Consider the following delay differential inequality:

$$\begin{array}{cc}\hfill dx\left(t\right)& \le -\frac{1}{16+16t}x\left(t\right)\hfill \\ & +e^{-14t}{\int }_0^{\infty }{e}^{-s}x(t-s)ds+e^{-14t}\underset{\frac{2}{3}t\le s\le t}{sup}x\left(s\right),t\ge 0,\hfill \end{array}$$

(29)

where

$$a\left(t\right)=\frac{1}{16+16t},$$

$$d\left(t\right)=h\left(t\right)=e^{-14t},K\left(t\right)=e^{-t},\eta \left(t\right)=\frac{2}{3}t$$

Then, we have ${\int }_0^{t}a\left(t\right)\to \infty$ as $t\to \infty ,\gamma =0.042<1$, and

$$\begin{array}{cc}& \underset{s\in [0,t]}{sup}[{\int }_0^t\left|a\left(s\right)c\left(s\right)\right|e^{-{\int }_s^{t}a\left(v\right)dv}ds+{\int }_0^t\left|b\left(s\right)\right|e^{-{\int }_s^{t}a\left(v\right)dv}ds\hfill \\ & +{\int }_0^t{e}^{-{\int }_s^{t}a\left(v\right)dv}\left|d\left(s\right)\right|{\int }_0^{\infty }\left|K\left(v\right)\right|dvds+{\int }_0^t{e}^{-{\int }_s^t|a\left(v\right)dv}\left|h\left(s\right)\right|ds]\hfill \\ & \le 0.041<\gamma .\hfill \end{array}$$

Hence, all conditions of Corollary 3 hold, we know that $x\left(t\right)\to 0$ as $t\to \infty$. We choose different initial conditions $x\left(0\right)=6$ and $x\left(0\right)=8$, simulation results present in Figure 3, which verify the validity of our theoretical results.

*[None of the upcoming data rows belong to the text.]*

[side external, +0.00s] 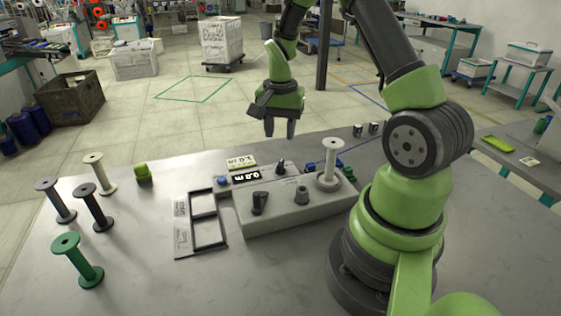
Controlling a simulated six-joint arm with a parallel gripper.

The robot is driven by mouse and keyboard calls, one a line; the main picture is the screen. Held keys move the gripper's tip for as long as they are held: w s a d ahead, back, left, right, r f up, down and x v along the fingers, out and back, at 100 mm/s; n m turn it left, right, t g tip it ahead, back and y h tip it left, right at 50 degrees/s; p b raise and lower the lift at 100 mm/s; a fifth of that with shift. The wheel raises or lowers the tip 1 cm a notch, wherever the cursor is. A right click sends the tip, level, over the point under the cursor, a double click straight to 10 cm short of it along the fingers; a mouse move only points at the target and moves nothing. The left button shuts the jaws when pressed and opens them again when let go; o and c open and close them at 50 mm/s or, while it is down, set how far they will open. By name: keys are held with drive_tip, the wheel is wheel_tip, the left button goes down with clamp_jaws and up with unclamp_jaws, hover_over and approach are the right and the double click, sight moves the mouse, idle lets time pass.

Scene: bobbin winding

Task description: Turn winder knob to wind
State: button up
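The winder (325,212) is a grey box on the metal bench, right of the middle. On its top are a black pointer knob (260,202) at the front left, a dark grey round knob (301,195) and a small black knob (280,167) at the back. I cannot tell which one is the winder knob. A white bobbin (330,160) stands upright at its right end. A small display (246,176) at the back left seems to read 0.0 m. My gripper (280,129) hangs above and behind the winder, pointing down, fingers apart and empty, touching nothing.
A black two-compartment frame (222,245) lies left of the winder, empty. Farther left stand a cream bobbin (100,174), two black bobbins (95,208) and a green bobbin (77,260). The front bench is clear.

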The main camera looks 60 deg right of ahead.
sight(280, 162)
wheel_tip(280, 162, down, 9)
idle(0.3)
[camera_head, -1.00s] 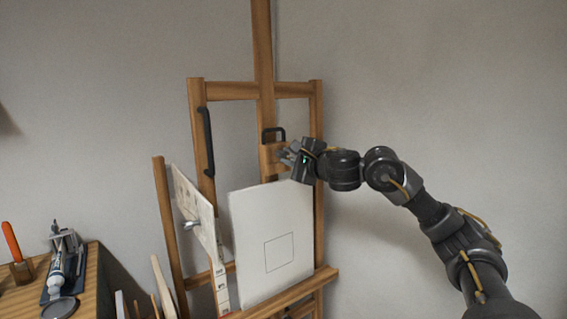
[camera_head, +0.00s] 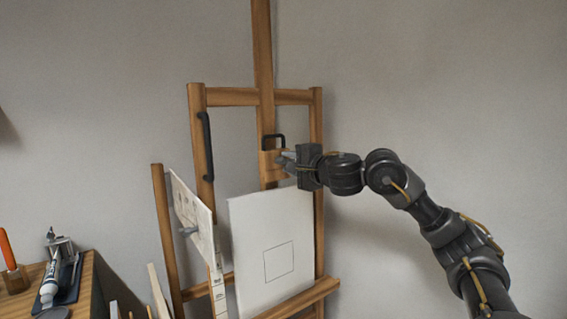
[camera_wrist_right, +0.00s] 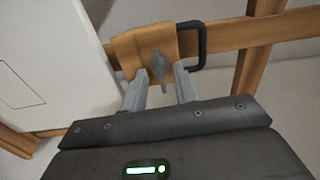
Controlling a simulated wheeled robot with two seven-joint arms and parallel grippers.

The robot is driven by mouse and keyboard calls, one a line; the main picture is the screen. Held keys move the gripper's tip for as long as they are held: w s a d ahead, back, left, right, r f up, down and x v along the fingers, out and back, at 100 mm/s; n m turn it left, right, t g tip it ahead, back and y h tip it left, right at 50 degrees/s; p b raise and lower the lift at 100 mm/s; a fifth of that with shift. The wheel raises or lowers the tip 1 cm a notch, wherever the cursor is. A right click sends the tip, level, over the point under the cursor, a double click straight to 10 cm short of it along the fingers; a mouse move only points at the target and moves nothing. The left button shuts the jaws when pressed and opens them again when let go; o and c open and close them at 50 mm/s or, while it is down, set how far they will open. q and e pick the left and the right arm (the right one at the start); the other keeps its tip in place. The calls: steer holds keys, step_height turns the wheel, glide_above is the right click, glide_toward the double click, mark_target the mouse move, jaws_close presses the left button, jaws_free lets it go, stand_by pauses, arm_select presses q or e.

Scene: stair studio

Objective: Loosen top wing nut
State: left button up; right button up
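The top wing nut (camera_wrist_right: 158,68) is grey and sits on the wooden clamp block (camera_wrist_right: 148,46) of the easel, in the right wrist view. My right gripper (camera_wrist_right: 156,82) is open, with one finger on each side of the wing nut and a gap visible on both sides. In the head view my right gripper (camera_head: 284,160) reaches the block (camera_head: 268,161) from the right, above the white canvas (camera_head: 270,240); the nut cannot be made out clearly there. My left gripper is not in view.
A black handle (camera_head: 274,138) stands just above the block, and another black handle (camera_head: 206,146) is on the easel's left post. A printed panel (camera_head: 192,215) leans left of the canvas. A wooden surface with tools (camera_head: 88,285) is at lower left. The right side is clear.

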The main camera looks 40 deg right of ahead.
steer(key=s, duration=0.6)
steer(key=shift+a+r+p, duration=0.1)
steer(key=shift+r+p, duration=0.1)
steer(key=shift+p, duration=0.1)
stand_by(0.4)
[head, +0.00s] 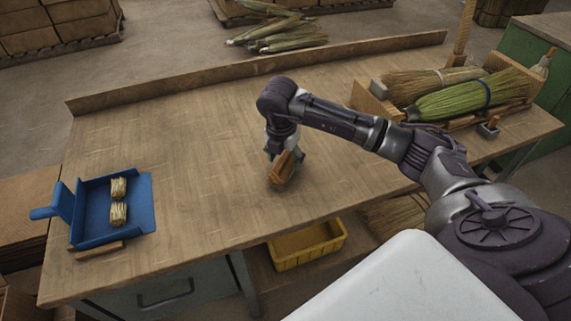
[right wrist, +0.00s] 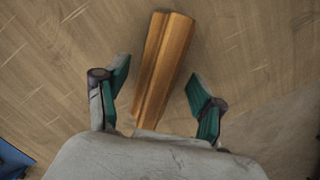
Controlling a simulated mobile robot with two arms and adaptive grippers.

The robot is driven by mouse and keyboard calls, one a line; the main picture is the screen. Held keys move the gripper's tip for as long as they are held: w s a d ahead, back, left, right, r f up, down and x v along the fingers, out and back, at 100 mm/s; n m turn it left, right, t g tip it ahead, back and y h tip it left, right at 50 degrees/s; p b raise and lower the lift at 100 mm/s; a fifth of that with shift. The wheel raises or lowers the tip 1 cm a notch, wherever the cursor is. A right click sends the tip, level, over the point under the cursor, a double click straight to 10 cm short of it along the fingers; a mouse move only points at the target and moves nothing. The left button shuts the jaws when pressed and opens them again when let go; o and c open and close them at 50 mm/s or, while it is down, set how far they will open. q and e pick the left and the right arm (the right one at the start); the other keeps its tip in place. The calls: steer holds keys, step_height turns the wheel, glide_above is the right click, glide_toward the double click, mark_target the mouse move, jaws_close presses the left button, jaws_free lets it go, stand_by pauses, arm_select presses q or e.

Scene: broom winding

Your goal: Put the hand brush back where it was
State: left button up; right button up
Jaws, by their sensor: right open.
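The hand brush (head: 284,172), seen as a brown wooden block, rests on the workbench near its middle; no bristles can be made out. It also shows in the right wrist view (right wrist: 163,65), as a ridged wooden back extending away from between the fingers. My right gripper (head: 276,153) is over the brush, pointing down. In the right wrist view its two green-padded fingers (right wrist: 158,95) are spread, one on each side of the near end of the brush, with gaps on both sides. My left gripper is not in view.
A wooden rack with brooms (head: 470,98) stands at the right. The bench (head: 180,150) is clear between. A yellow bin (head: 306,246) sits below.

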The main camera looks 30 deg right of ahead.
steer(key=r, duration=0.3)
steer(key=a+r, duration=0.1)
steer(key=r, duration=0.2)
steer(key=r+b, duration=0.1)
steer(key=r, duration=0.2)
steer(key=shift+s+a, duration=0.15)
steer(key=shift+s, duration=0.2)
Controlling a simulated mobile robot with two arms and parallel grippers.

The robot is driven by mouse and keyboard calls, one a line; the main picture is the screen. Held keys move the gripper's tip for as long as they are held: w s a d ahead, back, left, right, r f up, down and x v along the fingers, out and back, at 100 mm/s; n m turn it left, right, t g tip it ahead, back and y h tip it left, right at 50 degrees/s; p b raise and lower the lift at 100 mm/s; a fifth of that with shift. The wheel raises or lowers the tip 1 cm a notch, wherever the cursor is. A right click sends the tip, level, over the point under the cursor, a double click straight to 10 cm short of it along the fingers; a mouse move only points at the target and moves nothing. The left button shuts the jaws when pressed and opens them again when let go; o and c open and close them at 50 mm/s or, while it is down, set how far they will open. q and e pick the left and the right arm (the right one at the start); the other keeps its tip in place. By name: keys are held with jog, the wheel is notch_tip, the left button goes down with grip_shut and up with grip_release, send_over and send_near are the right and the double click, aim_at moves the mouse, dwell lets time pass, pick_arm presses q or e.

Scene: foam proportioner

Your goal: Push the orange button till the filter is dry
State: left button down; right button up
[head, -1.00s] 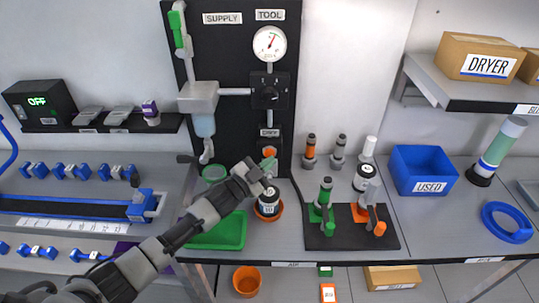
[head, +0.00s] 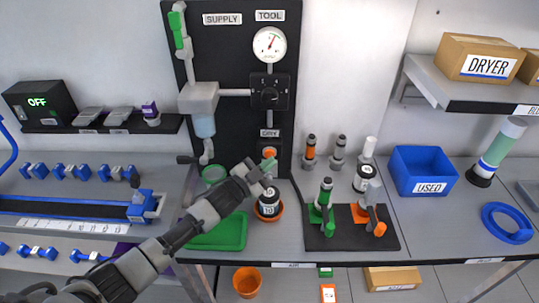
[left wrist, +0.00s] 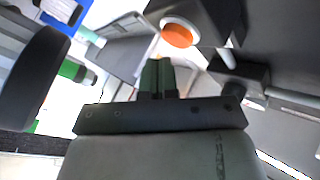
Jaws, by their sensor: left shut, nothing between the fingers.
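The orange button (head: 270,151) sits under the DRY label on the black panel in the head view. It shows larger as an orange disc in a pale ring in the left wrist view (left wrist: 178,34). My left gripper (head: 268,164) is shut and empty just below the button, its green fingers pointing up toward the panel. The fingers (left wrist: 157,75) also show shut together in the left wrist view, with the button beyond and to their right; I cannot tell whether they touch it. A black and white cylinder (head: 268,202), perhaps the filter, stands in an orange dish below the gripper. My right gripper is out of view.
A green tray (head: 230,232) lies beside the dish. A black stand (head: 322,236) with green and orange parts and a blue USED bin (head: 423,169) are to the right.

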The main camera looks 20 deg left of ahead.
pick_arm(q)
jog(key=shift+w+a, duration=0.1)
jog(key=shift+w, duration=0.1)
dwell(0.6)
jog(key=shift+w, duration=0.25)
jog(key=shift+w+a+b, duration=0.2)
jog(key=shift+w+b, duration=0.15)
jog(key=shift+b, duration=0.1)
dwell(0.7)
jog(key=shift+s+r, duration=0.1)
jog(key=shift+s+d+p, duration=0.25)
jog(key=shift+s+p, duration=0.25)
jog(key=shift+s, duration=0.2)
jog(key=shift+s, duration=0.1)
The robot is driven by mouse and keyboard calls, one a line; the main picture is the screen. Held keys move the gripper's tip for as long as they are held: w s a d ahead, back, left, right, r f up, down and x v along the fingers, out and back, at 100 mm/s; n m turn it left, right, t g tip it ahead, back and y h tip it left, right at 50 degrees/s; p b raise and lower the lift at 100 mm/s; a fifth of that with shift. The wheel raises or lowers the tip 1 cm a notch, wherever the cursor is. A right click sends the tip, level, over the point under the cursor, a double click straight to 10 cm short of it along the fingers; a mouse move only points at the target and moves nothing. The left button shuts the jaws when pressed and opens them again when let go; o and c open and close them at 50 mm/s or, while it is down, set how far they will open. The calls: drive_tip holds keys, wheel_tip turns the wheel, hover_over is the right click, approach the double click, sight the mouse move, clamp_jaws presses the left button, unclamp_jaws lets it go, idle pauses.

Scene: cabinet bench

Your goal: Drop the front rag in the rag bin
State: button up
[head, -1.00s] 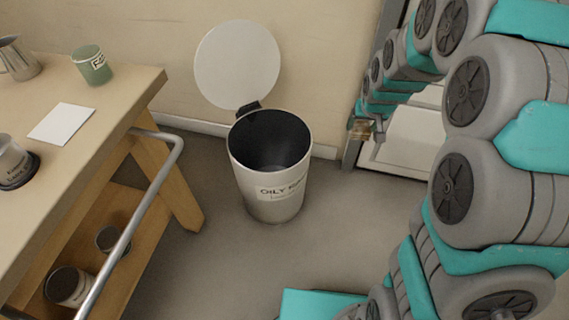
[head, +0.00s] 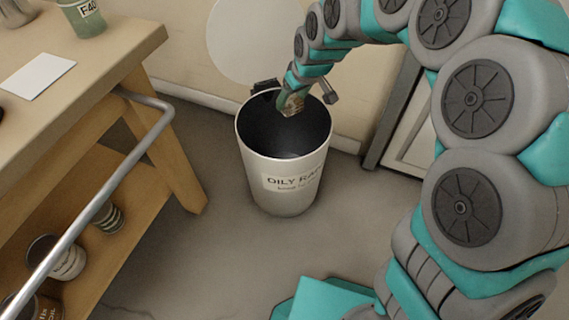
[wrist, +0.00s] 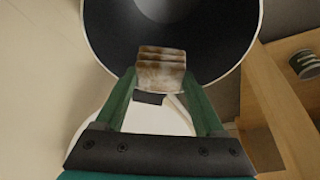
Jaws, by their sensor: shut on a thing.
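The rag (wrist: 161,70) is a folded, brown-stained cloth held between the two green fingers of my gripper (wrist: 163,88) in the wrist view. In the head view the rag (head: 292,104) and my gripper (head: 287,100) are over the back right part of the bin's mouth. The rag bin (head: 285,180) is a white round bin with a dark inside, labelled "OILY RAGS". Its round lid (head: 255,40) stands open against the wall behind. The bin's rim (wrist: 255,45) and dark inside fill the top of the wrist view, beyond the rag.
A wooden bench (head: 120,50) with a metal rail (head: 85,230) stands left of the bin. It bears a white card (head: 37,76) and a green cup (head: 82,18). Cans (head: 60,258) sit on its lower shelf. A framed panel (head: 405,125) stands right of the bin.

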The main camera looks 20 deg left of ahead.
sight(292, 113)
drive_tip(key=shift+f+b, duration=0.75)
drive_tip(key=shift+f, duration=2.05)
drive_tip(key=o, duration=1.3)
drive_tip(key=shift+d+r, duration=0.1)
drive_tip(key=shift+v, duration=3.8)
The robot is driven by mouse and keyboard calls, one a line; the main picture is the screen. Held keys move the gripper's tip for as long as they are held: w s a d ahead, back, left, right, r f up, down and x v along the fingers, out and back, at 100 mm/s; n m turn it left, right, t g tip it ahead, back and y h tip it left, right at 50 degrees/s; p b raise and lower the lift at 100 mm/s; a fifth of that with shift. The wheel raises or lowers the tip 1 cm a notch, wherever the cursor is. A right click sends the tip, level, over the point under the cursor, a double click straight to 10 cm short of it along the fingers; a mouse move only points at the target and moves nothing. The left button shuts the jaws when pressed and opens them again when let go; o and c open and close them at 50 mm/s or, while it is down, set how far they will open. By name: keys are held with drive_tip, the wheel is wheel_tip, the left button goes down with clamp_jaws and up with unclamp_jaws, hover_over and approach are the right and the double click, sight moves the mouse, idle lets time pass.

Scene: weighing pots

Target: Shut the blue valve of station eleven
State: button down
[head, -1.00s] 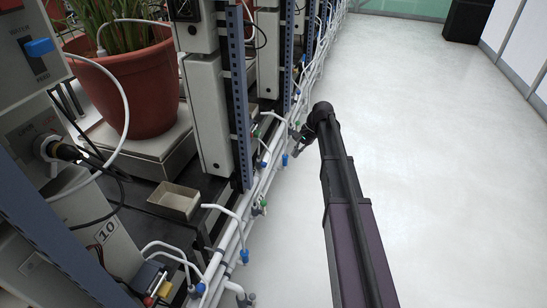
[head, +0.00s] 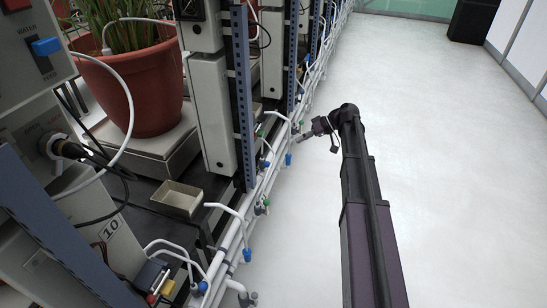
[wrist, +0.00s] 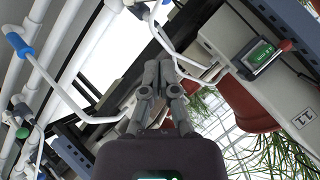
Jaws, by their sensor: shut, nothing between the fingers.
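My gripper (head: 308,136) is shut and empty at the end of my arm, close to the pipe run in the head view. In the wrist view its fingers (wrist: 160,62) meet in front of white pipes. A grey box with the label 11 (wrist: 301,150) stands at the right there. A blue pipe fitting (wrist: 18,45) is at the upper left. In the head view blue fittings (head: 289,159) and (head: 265,164) hang on the pipes left of my gripper. I cannot tell which is station eleven's valve.
Green valves (head: 267,203) sit along the white pipes. A blue slotted post (head: 242,110) stands beside the pipes. The pale floor (head: 440,150) at right is clear.

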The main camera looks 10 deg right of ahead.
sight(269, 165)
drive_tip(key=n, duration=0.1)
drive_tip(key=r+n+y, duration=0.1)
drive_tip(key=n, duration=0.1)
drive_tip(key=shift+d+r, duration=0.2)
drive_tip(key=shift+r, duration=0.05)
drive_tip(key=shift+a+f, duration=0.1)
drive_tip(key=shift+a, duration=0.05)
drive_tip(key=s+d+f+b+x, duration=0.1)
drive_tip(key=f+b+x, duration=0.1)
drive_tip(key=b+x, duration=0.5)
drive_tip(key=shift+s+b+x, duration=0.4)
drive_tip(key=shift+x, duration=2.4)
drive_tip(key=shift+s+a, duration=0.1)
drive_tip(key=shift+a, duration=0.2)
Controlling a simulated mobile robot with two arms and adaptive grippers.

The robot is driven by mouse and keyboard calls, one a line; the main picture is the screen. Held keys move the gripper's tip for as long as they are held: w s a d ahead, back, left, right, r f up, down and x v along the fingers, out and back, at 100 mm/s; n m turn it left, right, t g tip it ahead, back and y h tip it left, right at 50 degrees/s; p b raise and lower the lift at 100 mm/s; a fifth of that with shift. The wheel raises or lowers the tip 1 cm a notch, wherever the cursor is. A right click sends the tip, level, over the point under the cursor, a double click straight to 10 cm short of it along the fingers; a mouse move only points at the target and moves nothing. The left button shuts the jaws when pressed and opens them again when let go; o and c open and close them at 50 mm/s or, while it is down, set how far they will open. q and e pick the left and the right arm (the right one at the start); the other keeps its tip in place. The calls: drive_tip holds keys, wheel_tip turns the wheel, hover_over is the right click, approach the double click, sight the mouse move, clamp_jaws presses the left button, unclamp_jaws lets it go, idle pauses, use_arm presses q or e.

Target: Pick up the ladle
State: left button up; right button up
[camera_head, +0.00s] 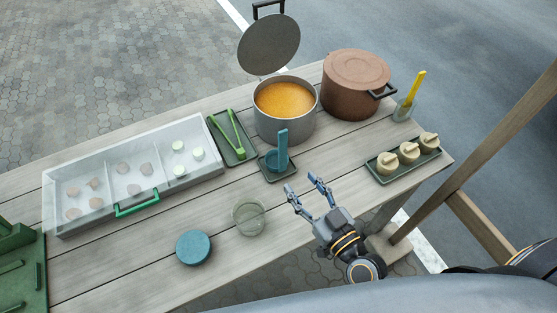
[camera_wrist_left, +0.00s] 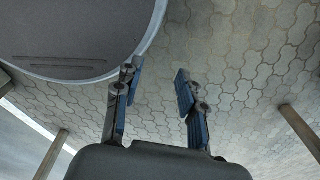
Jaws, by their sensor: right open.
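The blue ladle (camera_head: 282,150) stands in a small dark green tray (camera_head: 291,173) in front of the grey pot, its handle pointing up. My right gripper (camera_head: 307,188) is over the table's near edge, in front and to the right of the ladle. Its fingers are apart, empty, and not touching the ladle. My left gripper (camera_wrist_left: 158,92) shows only in the left wrist view, with its fingers apart and nothing between them, above paving.
A grey pot (camera_head: 285,130) of orange soup has its lid (camera_head: 268,45) raised behind it. Around are a brown pot (camera_head: 350,95), green tongs (camera_head: 236,132), a tray with three small jars (camera_head: 410,152), a clear bowl (camera_head: 248,217), a blue round lid (camera_head: 194,248) and a divided food case (camera_head: 85,222).

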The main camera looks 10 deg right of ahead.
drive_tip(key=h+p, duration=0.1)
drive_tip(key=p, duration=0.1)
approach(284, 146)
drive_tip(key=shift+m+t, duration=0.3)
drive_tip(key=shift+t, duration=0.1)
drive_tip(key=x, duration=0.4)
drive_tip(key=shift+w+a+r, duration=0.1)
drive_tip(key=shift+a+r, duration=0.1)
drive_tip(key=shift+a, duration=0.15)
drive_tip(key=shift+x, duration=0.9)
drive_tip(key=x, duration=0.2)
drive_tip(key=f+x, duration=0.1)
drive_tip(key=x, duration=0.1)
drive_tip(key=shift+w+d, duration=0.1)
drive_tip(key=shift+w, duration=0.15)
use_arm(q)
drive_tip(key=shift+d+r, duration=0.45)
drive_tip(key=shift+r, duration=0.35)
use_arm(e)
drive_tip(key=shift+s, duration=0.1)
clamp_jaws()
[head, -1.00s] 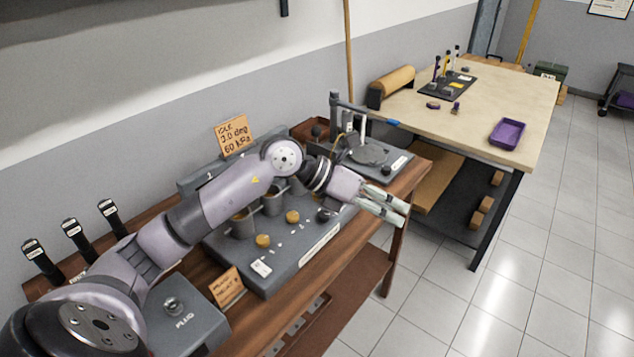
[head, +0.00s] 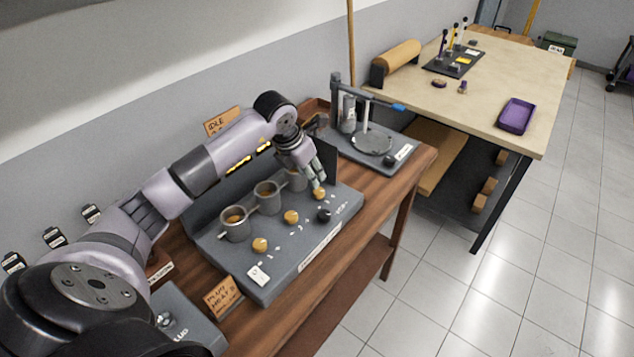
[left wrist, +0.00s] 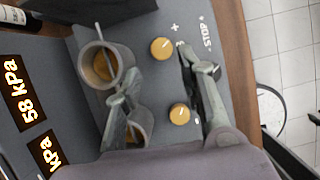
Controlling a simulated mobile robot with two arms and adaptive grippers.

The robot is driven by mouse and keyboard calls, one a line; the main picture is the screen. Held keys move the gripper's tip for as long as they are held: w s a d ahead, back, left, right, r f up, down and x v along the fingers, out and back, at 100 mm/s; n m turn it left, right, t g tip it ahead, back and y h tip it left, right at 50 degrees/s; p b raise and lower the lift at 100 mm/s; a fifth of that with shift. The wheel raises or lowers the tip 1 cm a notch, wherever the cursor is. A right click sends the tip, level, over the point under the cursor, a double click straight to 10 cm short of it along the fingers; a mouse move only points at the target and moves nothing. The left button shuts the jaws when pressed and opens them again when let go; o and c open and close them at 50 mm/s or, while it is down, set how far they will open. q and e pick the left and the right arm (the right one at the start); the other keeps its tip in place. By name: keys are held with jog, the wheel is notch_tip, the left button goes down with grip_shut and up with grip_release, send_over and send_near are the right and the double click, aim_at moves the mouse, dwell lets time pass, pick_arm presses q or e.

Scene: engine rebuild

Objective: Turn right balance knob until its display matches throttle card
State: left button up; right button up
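The grey balance panel (head: 282,262) stands on the wooden bench with several yellow knobs. My left gripper (head: 318,188) points down at the right yellow knob (head: 319,195). In the left wrist view the fingers (left wrist: 158,64) are apart, with the right knob (left wrist: 161,48) between and just past their tips; contact is not clear. The middle knob (left wrist: 179,113) lies nearer the palm. One display (left wrist: 25,94) reads 58 kPa; the other (left wrist: 50,152) shows only "kPa". The card (head: 222,121) shows "IDLE"; my arm hides its lower lines. My right gripper is not in view.
Metal cups (head: 235,224) stand behind the knobs, close to the left fingers. A black knob (head: 323,215) sits just in front of the right knob. A stand with a round plate (head: 371,143) is at the bench's right end. A pale table (head: 480,105) stands beyond.

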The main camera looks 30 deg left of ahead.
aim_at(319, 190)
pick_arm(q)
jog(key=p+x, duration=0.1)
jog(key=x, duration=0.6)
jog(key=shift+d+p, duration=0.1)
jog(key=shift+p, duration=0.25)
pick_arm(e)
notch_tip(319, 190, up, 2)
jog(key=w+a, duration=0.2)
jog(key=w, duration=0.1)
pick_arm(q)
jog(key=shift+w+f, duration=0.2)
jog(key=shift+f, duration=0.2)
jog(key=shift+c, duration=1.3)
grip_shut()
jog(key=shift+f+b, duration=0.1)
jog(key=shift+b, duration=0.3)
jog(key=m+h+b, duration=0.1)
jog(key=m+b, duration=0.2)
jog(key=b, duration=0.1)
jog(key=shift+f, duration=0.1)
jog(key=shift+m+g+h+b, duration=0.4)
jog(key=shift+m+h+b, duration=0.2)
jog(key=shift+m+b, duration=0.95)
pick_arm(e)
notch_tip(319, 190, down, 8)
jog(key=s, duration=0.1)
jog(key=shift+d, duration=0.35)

Figure 3. The states’ trajectory of the system (29) with different initial conditions.

4. Conclusions

In this paper, we used the fixed-point theorem to investigate delay inequalities with neutral-type operators and obtained some sufficient conditions of asymptotic stability. We presented some numerical examples to test and verify the theoretical results. It should be emphasized that system (1) includes the Halanay inequality and its extension. We believe that studying system (1) can help us understand the Halanay inequality in a broader context.

Also, to the authors’ knowledge, although there have been many results on the study of the Halanay inequality on general time scales, we have not found any research results on system (1). In future work, we are devoted to studying system (1) on time scales. We also investigate system (1) with pulse response and random disturbance in the subsequent study of this field.